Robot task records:
━━━━━━━━━━━━━━━━━━━━

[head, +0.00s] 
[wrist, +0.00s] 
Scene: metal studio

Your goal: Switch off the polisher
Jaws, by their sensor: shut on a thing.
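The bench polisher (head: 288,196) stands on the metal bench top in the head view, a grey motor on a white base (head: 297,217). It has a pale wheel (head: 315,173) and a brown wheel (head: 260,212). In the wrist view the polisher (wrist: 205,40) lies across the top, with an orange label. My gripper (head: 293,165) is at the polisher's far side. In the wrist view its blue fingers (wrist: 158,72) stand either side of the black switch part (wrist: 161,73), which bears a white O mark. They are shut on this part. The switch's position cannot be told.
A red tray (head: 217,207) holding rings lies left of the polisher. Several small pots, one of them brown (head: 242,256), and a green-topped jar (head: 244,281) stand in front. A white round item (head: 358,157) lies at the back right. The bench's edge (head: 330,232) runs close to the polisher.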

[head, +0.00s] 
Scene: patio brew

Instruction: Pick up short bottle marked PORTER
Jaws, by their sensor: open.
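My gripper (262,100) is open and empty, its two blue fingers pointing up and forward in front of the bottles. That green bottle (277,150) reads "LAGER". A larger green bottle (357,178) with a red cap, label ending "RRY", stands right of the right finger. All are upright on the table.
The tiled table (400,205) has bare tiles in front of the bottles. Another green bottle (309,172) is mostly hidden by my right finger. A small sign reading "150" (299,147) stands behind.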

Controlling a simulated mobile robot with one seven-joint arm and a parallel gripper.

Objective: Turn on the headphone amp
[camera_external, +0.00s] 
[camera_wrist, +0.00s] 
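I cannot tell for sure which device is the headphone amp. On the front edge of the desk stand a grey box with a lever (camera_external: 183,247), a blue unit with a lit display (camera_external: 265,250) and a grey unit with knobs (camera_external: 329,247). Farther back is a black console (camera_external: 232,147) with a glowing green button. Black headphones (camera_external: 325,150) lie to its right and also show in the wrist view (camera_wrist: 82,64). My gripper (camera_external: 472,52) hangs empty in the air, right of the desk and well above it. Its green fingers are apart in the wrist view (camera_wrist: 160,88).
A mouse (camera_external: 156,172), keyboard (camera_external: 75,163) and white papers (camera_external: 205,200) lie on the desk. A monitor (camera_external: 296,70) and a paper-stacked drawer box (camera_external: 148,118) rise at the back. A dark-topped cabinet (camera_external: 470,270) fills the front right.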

━━━━━━━━━━━━━━━━━━━━

> JOB
Repeat only the lines above, from the first line of the entries through the line that contains "[camera_external, +0.00s]", including both ends.

> TASK RESULT
[head, +0.00s] 
[wrist, +0.00s] 
Scene: metal studio

Your goal: Switch off the polisher
Jaws, by their sensor: shut on a thing.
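The bench polisher (head: 288,196) stands on the metal bench top in the head view, a grey motor on a white base (head: 297,217). It has a pale wheel (head: 315,173) and a brown wheel (head: 260,212). In the wrist view the polisher (wrist: 205,40) lies across the top, with an orange label. My gripper (head: 293,165) is at the polisher's far side. In the wrist view its blue fingers (wrist: 158,72) stand either side of the black switch part (wrist: 161,73), which bears a white O mark. They are shut on this part. The switch's position cannot be told.
A red tray (head: 217,207) holding rings lies left of the polisher. Several small pots, one of them brown (head: 242,256), and a green-topped jar (head: 244,281) stand in front. A white round item (head: 358,157) lies at the back right. The bench's edge (head: 330,232) runs close to the polisher.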

[head, +0.00s] 
Scene: patio brew

Instruction: Pick up short bottle marked PORTER
Jaws, by their sensor: open.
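My gripper (262,100) is open and empty, its two blue fingers pointing up and forward in front of the bottles. That green bottle (277,150) reads "LAGER". A larger green bottle (357,178) with a red cap, label ending "RRY", stands right of the right finger. All are upright on the table.
The tiled table (400,205) has bare tiles in front of the bottles. Another green bottle (309,172) is mostly hidden by my right finger. A small sign reading "150" (299,147) stands behind.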

Controlling a simulated mobile robot with one seven-joint arm and a parallel gripper.

Objective: Turn on the headphone amp
[camera_external, +0.00s] 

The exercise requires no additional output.